Directive: Print all of the data exactly.

Material provided:
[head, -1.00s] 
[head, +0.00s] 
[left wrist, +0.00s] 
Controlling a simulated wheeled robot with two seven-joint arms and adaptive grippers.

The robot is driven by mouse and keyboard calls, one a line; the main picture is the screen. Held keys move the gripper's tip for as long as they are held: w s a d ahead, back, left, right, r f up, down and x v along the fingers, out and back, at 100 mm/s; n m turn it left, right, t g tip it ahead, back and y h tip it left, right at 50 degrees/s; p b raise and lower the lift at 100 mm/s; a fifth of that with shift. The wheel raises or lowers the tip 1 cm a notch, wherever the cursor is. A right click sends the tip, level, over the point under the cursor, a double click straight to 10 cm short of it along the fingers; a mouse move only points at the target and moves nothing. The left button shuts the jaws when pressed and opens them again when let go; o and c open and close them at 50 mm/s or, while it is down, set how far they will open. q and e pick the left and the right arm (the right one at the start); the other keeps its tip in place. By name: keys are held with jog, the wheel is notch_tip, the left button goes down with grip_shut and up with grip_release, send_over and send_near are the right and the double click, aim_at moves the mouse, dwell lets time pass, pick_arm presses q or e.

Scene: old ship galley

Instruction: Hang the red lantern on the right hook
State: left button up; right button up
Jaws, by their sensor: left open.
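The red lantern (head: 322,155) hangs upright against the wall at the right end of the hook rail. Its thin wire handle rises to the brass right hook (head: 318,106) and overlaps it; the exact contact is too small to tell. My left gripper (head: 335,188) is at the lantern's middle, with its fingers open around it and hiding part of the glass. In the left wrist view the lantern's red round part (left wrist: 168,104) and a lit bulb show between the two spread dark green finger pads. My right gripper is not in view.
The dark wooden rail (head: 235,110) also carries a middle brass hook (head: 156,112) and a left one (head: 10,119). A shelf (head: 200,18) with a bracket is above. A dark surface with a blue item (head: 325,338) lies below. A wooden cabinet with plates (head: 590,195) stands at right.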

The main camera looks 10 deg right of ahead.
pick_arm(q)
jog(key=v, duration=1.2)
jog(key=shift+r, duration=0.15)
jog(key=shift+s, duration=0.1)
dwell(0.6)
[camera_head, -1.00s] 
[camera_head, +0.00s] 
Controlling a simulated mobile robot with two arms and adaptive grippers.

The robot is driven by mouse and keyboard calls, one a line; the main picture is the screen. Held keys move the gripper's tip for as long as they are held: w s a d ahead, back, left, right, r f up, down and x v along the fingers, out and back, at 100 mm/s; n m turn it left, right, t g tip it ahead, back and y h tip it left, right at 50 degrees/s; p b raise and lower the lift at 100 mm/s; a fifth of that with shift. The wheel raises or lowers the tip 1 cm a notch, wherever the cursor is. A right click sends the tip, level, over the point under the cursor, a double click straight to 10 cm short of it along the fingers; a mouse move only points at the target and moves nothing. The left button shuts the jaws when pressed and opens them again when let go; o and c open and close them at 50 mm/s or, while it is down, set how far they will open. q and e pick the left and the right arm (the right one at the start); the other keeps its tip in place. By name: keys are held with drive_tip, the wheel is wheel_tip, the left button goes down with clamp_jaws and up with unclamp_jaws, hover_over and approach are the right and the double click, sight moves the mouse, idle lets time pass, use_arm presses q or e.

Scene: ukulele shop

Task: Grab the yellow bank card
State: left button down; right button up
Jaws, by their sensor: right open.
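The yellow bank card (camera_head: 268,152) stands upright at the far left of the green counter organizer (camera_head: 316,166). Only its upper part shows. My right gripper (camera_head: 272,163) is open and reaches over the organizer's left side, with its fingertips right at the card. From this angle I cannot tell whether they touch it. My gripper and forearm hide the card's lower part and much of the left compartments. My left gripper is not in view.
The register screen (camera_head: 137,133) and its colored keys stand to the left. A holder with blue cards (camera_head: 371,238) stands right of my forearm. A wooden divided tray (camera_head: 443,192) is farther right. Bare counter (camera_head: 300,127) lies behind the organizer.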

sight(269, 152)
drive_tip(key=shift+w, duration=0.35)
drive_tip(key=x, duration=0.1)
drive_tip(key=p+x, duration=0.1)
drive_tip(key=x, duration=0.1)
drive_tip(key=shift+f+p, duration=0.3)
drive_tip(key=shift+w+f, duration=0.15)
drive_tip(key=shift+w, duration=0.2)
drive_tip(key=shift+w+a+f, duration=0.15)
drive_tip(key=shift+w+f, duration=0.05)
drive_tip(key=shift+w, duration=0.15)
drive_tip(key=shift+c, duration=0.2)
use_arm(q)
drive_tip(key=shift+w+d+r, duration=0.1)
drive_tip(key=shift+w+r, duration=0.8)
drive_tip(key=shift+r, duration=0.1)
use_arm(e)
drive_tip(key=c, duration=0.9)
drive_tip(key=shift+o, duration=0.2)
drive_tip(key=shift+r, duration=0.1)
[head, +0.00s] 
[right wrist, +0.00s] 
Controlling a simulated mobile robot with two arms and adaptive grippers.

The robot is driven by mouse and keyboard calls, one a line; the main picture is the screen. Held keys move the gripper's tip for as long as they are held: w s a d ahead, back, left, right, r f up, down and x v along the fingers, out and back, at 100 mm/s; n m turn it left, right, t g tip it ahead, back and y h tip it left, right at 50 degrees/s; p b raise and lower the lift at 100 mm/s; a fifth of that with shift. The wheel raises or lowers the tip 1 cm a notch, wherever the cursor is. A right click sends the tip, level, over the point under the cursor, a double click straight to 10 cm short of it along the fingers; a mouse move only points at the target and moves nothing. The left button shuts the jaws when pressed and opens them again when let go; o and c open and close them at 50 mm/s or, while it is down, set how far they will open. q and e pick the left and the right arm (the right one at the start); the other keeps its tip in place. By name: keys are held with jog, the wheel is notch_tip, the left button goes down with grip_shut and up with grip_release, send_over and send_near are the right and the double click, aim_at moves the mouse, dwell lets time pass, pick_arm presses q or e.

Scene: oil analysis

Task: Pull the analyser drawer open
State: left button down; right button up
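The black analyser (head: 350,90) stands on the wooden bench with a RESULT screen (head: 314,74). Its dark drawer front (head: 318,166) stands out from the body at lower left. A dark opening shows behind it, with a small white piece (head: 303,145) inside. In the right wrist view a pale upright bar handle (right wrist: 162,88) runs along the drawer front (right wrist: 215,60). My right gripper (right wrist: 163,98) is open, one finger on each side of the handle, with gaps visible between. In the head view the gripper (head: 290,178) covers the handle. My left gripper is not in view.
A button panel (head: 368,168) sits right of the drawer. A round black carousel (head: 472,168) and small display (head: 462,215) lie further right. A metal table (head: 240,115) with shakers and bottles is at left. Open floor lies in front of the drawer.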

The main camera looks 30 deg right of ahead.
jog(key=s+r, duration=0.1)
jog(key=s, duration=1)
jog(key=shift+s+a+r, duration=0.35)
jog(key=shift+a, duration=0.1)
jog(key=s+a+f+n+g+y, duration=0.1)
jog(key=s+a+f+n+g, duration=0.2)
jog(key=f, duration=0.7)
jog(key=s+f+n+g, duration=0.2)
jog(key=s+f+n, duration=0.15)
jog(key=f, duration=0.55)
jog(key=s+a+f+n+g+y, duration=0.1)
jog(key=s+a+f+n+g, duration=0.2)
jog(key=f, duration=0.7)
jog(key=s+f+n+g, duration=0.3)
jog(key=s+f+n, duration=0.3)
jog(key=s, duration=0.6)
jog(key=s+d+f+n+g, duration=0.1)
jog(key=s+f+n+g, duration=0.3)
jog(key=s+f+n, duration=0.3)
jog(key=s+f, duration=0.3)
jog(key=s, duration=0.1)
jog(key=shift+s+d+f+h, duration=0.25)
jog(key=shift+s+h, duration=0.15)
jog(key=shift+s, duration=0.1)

Expected output:
[head, -1.00s] 
[head, +0.00s] 
[left wrist, +0.00s] 
Controlling a simulated wheeled robot with two seven-joint arms and adaptive grippers.

The robot is driven by mouse and keyboard calls, one a line; the main picture is the screen. Held keys move the gripper's tip for as long as they are held: w s a d ahead, back, left, right, r f up, down and x v along the fingers, out and back, at 100 mm/s; n m turn it left, right, t g tip it ahead, back and y h tip it left, right at 50 degrees/s; p b raise and lower the lift at 100 mm/s; a fifth of that with shift. The wheel raises or lowers the tip 1 cm a notch, wherever the cursor is. A right click sends the tip, level, over the point under the cursor, a double click straight to 10 cm short of it along the fingers; a mouse move only points at the target and moves nothing. The left button shuts the jaws when pressed and opens them again when let go; o and c open and close them at 50 mm/s or, while it is down, set how far they will open. q and e pick the left and the right arm (the right one at the start); the other keeps its tip in place. By name: keys are held with jog, the wheel is notch_tip, the left button goes down with grip_shut and up with grip_release, send_over and send_near are the right and the double click, aim_at moves the mouse, dwell lets time pass, pick_arm presses q or e.

Scene: old ship galley

Instruction: Hang the red lantern on the right hook
State: left button up; right button up
Jaws, by their sensor: left open.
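The red lantern (head: 322,155) hangs upright against the wall at the right end of the hook rail. Its thin wire handle rises to the brass right hook (head: 318,106) and overlaps it; the exact contact is too small to tell. My left gripper (head: 335,188) is at the lantern's middle, with its fingers open around it and hiding part of the glass. In the left wrist view the lantern's red round part (left wrist: 168,104) and a lit bulb show between the two spread dark green finger pads. My right gripper is not in view.
The dark wooden rail (head: 235,110) also carries a middle brass hook (head: 156,112) and a left one (head: 10,119). A shelf (head: 200,18) with a bracket is above. A dark surface with a blue item (head: 325,338) lies below. A wooden cabinet with plates (head: 590,195) stands at right.

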The main camera looks 10 deg right of ahead.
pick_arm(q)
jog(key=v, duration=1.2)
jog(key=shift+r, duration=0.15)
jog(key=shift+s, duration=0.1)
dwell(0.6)
[camera_head, -1.00s] 
[camera_head, +0.00s] 
Controlling a simulated mobile robot with two arms and adaptive grippers.

The robot is driven by mouse and keyboard calls, one a line; the main picture is the screen. Held keys move the gripper's tip for as long as they are held: w s a d ahead, back, left, right, r f up, down and x v along the fingers, out and back, at 100 mm/s; n m turn it left, right, t g tip it ahead, back and y h tip it left, right at 50 degrees/s; p b raise and lower the lift at 100 mm/s; a fifth of that with shift. The wheel raises or lowers the tip 1 cm a notch, wherever the cursor is. A right click sends the tip, level, over the point under the cursor, a double click straight to 10 cm short of it along the fingers; a mouse move only points at the target and moves nothing. The left button shuts the jaws when pressed and opens them again when let go; o and c open and close them at 50 mm/s or, while it is down, set how far they will open. q and e pick the left and the right arm (the right one at the start); the other keeps its tip in place. By name: keys are held with drive_tip, the wheel is wheel_tip, the left button goes down with clamp_jaws and up with unclamp_jaws, hover_over and approach are the right and the double click, sight moves the mouse, idle lets time pass, use_arm presses q or e.

Scene: ukulele shop

Task: Grab the yellow bank card
State: left button down; right button up
Jaws, by their sensor: right open.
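The yellow bank card (camera_head: 268,152) stands upright at the far left of the green counter organizer (camera_head: 316,166). Only its upper part shows. My right gripper (camera_head: 272,163) is open and reaches over the organizer's left side, with its fingertips right at the card. From this angle I cannot tell whether they touch it. My gripper and forearm hide the card's lower part and much of the left compartments. My left gripper is not in view.
The register screen (camera_head: 137,133) and its colored keys stand to the left. A holder with blue cards (camera_head: 371,238) stands right of my forearm. A wooden divided tray (camera_head: 443,192) is farther right. Bare counter (camera_head: 300,127) lies behind the organizer.

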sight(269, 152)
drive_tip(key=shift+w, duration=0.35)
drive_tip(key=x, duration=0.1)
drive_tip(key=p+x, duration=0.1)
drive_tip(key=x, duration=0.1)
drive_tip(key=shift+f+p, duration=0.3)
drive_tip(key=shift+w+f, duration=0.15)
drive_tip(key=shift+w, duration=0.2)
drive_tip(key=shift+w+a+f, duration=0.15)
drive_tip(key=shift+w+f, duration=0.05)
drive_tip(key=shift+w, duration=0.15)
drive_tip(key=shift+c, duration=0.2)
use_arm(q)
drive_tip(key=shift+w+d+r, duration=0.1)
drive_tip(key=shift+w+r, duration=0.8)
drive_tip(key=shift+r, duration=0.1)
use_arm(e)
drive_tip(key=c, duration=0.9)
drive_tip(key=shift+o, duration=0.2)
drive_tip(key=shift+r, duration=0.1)
[head, +0.00s] 
[right wrist, +0.00s] 
Controlling a simulated mobile robot with two arms and adaptive grippers.

The robot is driven by mouse and keyboard calls, one a line; the main picture is the screen. Held keys move the gripper's tip for as long as they are held: w s a d ahead, back, left, right, r f up, down and x v along the fingers, out and back, at 100 mm/s; n m turn it left, right, t g tip it ahead, back and y h tip it left, right at 50 degrees/s; p b raise and lower the lift at 100 mm/s; a fifth of that with shift. The wheel raises or lowers the tip 1 cm a notch, wherever the cursor is. A right click sends the tip, level, over the point under the cursor, a double click straight to 10 cm short of it along the fingers; a mouse move only points at the target and moves nothing. The left button shuts the jaws when pressed and opens them again when let go; o and c open and close them at 50 mm/s or, while it is down, set how far they will open. q and e pick the left and the right arm (the right one at the start); the other keeps its tip in place. By name: keys are held with jog, the wheel is notch_tip, the left button goes down with grip_shut and up with grip_release, send_over and send_near are the right and the double click, aim_at moves the mouse, dwell lets time pass, pick_arm presses q or e.

Scene: oil analysis

Task: Pull the analyser drawer open
State: left button down; right button up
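The black analyser (head: 350,90) stands on the wooden bench with a RESULT screen (head: 314,74). Its dark drawer front (head: 318,166) stands out from the body at lower left. A dark opening shows behind it, with a small white piece (head: 303,145) inside. In the right wrist view a pale upright bar handle (right wrist: 162,88) runs along the drawer front (right wrist: 215,60). My right gripper (right wrist: 163,98) is open, one finger on each side of the handle, with gaps visible between. In the head view the gripper (head: 290,178) covers the handle. My left gripper is not in view.
A button panel (head: 368,168) sits right of the drawer. A round black carousel (head: 472,168) and small display (head: 462,215) lie further right. A metal table (head: 240,115) with shakers and bottles is at left. Open floor lies in front of the drawer.

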The main camera looks 30 deg right of ahead.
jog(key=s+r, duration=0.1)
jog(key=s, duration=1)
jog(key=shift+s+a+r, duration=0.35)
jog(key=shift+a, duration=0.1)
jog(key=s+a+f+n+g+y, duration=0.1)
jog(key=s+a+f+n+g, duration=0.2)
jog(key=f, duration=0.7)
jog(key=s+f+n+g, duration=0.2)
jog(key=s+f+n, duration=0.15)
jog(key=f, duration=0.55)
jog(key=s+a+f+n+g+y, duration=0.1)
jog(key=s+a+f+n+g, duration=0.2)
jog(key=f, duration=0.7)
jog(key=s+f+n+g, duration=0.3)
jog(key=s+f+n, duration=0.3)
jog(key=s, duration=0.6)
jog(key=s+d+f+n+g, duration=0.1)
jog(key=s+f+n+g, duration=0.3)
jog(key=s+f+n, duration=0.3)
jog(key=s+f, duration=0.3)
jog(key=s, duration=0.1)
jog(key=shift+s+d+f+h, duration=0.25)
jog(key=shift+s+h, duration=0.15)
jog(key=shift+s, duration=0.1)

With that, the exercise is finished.